BEGIN
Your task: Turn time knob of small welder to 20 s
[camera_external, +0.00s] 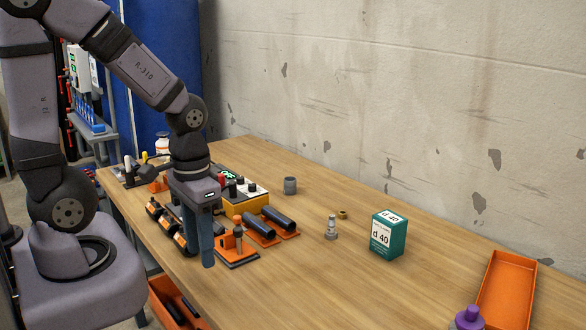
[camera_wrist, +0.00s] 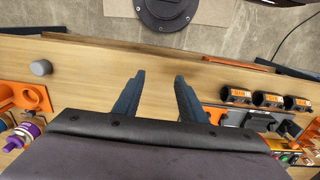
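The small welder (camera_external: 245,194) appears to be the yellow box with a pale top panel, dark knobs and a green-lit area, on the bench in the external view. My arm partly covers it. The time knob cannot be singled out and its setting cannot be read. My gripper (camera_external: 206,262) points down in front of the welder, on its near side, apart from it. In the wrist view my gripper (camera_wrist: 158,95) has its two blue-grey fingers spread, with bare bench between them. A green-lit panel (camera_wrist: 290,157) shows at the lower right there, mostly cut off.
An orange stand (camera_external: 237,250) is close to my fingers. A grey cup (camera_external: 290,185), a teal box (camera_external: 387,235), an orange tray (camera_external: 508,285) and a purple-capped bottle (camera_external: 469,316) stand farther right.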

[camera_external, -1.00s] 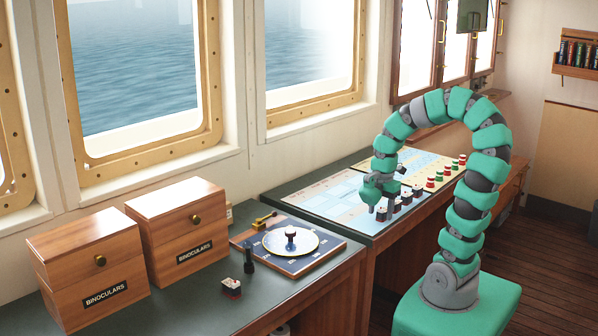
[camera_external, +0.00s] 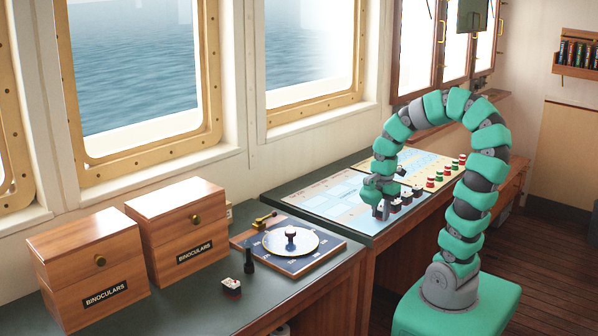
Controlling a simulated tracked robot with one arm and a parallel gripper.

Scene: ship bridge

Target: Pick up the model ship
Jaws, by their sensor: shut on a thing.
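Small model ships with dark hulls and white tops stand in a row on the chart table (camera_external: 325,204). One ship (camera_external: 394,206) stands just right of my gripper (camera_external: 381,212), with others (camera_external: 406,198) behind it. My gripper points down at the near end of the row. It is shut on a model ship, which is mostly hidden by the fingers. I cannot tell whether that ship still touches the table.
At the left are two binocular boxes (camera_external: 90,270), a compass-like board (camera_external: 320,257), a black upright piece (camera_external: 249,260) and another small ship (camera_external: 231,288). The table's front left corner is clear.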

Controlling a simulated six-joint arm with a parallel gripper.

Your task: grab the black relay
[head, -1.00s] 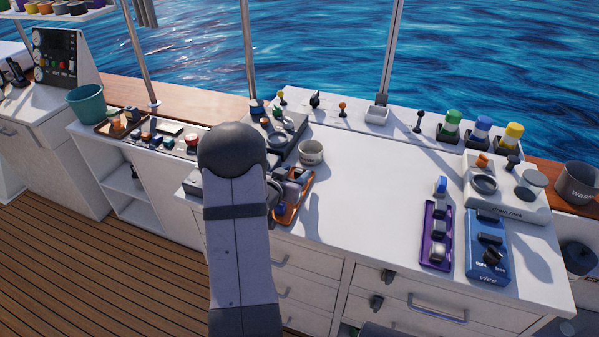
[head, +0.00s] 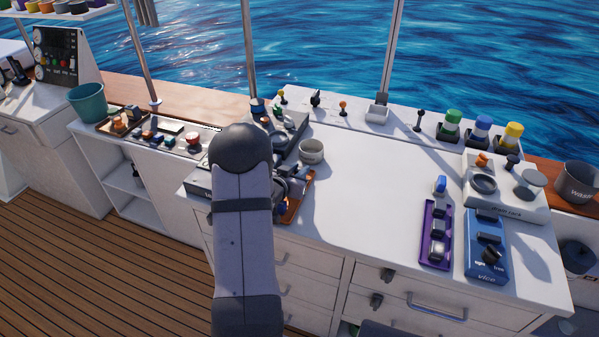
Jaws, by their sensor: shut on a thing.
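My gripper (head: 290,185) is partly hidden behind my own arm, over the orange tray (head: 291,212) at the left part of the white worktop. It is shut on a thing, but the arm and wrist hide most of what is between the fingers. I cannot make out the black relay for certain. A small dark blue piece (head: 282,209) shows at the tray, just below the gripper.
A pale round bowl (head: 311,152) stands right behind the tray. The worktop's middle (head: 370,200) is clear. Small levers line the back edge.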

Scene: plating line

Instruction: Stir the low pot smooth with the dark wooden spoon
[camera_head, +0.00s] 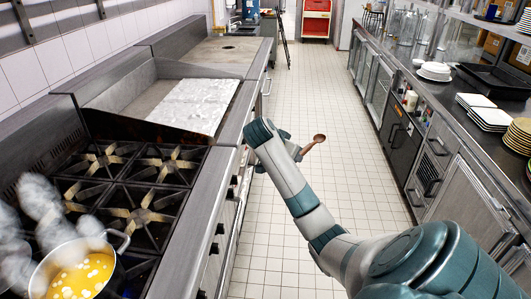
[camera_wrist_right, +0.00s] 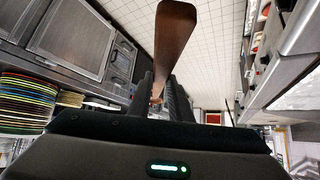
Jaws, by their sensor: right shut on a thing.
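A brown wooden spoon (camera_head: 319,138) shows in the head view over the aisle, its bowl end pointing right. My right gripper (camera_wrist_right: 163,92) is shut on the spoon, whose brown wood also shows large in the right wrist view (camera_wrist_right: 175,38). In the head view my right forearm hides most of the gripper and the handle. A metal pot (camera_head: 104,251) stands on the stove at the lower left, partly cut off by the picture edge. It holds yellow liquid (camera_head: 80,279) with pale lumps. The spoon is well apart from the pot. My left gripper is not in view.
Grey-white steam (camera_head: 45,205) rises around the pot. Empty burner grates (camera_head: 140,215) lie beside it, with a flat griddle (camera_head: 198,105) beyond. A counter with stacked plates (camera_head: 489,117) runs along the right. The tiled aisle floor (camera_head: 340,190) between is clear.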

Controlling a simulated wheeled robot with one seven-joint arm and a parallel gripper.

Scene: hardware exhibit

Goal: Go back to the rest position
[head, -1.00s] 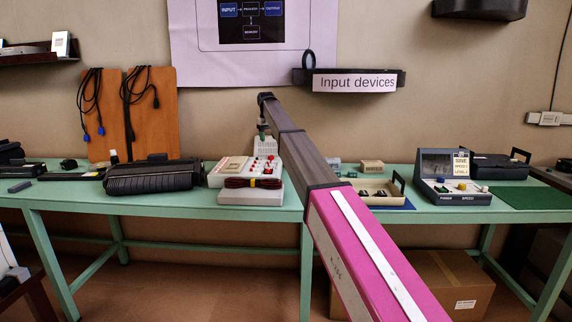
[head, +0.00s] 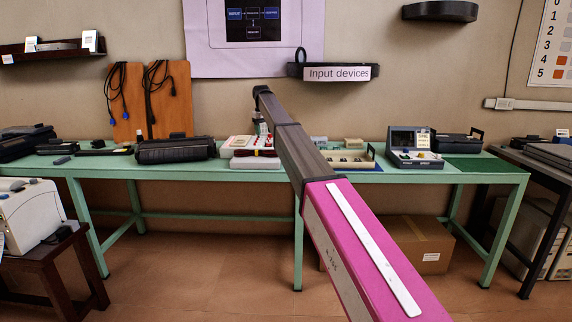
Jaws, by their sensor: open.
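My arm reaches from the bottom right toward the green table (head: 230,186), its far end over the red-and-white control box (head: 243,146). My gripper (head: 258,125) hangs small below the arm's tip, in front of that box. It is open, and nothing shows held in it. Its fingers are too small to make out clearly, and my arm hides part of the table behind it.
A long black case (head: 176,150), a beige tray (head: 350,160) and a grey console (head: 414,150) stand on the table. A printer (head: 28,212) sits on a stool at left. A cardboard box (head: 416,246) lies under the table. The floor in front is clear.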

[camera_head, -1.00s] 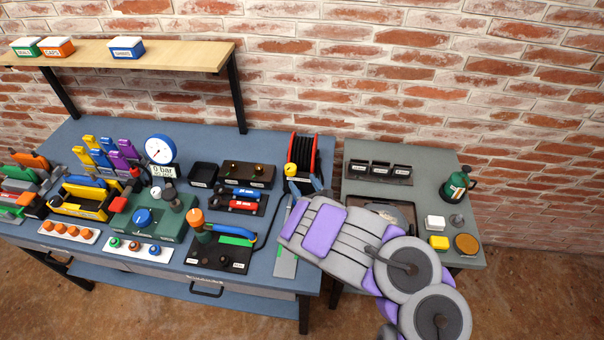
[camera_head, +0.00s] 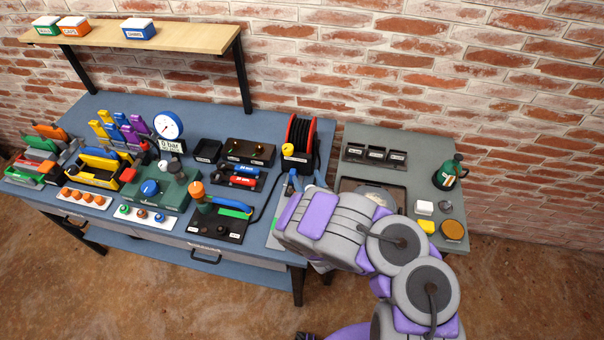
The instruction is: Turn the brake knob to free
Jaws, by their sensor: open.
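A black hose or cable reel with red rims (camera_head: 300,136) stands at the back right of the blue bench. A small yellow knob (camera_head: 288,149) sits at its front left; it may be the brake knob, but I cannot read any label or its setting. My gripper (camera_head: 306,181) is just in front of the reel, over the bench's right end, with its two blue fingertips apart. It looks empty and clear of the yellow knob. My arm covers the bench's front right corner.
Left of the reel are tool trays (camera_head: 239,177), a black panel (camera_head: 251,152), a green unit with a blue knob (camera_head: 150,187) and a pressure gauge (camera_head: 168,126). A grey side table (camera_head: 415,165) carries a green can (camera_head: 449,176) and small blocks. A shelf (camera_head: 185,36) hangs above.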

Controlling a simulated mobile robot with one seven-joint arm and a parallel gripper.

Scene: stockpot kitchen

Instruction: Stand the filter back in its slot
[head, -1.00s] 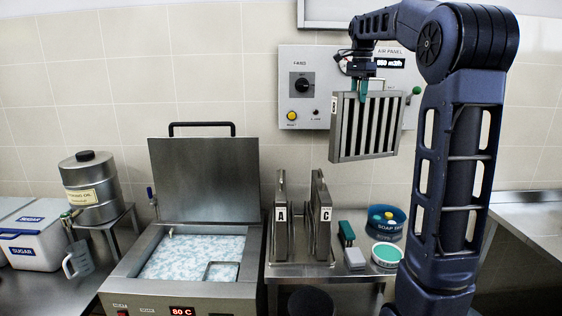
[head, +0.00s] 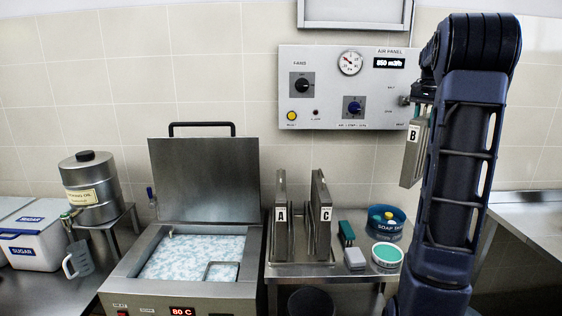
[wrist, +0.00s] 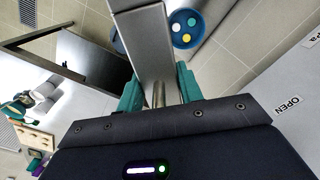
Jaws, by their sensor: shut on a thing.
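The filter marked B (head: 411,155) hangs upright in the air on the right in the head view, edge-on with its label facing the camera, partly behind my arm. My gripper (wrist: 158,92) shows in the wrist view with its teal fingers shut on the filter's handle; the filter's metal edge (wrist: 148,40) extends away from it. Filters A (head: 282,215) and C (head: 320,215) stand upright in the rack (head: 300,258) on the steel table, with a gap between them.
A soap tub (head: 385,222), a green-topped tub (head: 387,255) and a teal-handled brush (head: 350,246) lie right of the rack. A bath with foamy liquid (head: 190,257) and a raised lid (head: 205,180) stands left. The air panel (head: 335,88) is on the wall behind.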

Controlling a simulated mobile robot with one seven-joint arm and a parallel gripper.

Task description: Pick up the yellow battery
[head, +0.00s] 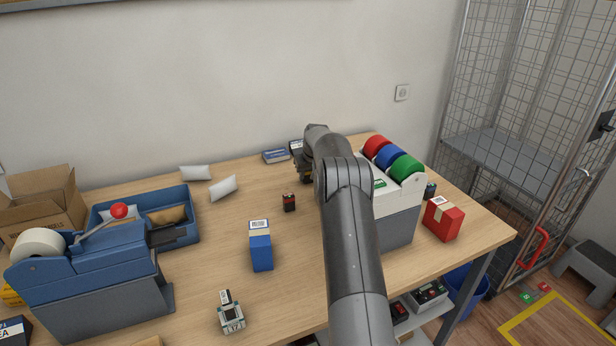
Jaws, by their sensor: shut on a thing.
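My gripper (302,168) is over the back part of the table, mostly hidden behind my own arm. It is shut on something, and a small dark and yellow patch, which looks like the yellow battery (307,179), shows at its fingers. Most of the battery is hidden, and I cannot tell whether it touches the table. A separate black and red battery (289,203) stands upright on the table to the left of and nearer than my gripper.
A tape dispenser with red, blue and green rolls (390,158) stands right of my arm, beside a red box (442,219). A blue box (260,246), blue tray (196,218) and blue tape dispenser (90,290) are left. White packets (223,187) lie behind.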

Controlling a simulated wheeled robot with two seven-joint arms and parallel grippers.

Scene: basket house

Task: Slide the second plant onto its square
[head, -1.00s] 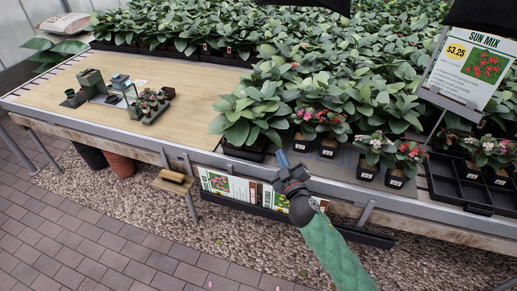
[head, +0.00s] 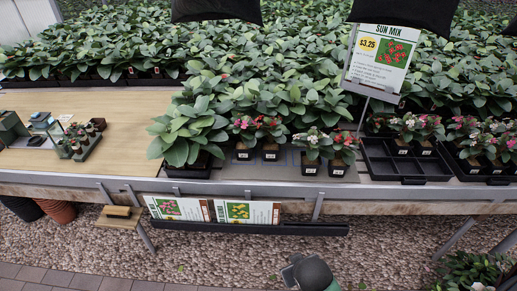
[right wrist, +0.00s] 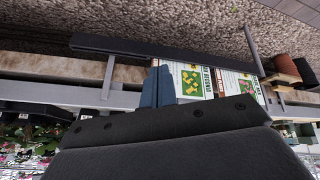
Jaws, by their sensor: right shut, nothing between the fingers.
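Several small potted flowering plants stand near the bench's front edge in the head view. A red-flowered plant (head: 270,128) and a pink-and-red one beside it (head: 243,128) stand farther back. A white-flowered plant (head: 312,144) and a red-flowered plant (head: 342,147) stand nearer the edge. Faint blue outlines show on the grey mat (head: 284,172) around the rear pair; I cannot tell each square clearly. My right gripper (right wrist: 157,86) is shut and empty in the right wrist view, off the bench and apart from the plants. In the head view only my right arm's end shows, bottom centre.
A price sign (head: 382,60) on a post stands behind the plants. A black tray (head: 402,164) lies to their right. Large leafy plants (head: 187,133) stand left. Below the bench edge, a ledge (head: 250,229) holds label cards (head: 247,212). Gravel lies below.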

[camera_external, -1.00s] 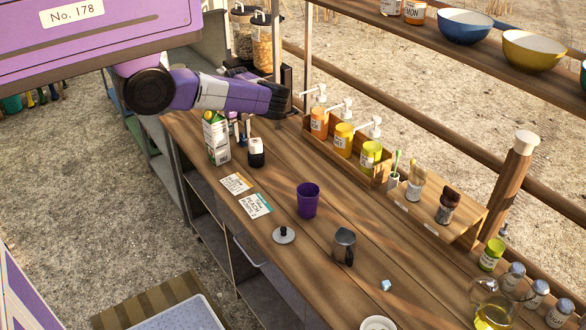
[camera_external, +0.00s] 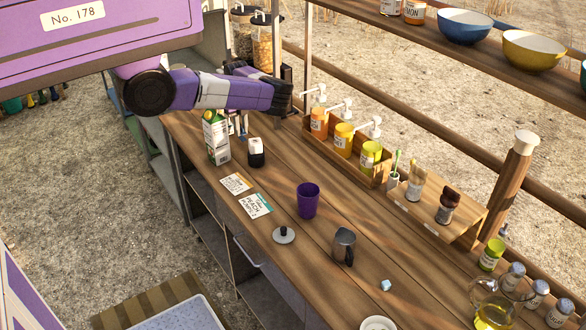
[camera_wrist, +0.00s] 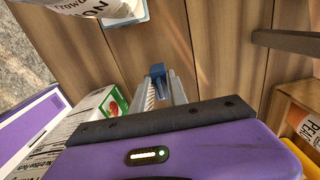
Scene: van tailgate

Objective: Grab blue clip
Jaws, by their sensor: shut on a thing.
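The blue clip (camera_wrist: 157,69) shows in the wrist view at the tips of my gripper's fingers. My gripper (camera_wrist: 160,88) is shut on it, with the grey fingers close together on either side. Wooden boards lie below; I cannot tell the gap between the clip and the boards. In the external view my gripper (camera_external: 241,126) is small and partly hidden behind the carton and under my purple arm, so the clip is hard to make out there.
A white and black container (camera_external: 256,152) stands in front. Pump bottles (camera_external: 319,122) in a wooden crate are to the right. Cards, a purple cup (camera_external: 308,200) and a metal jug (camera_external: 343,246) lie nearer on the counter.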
END
● **BRIEF**
Where does the word "Controlling" appear in the listing? List each line that holds it.

● **FINISHED EXERCISE**
Controlling a simulated tracked robot with one arm and a parallel gripper.
Controlling a simulated six-joint arm with a parallel gripper.
Controlling a simulated wheeled robot with one seven-joint arm and a parallel gripper.
Controlling a simulated mobile robot with one seven-joint arm and a parallel gripper.
Controlling a simulated mobile robot with one seven-joint arm and a parallel gripper.
Controlling a simulated wheeled robot with two seven-joint arms and parallel grippers.

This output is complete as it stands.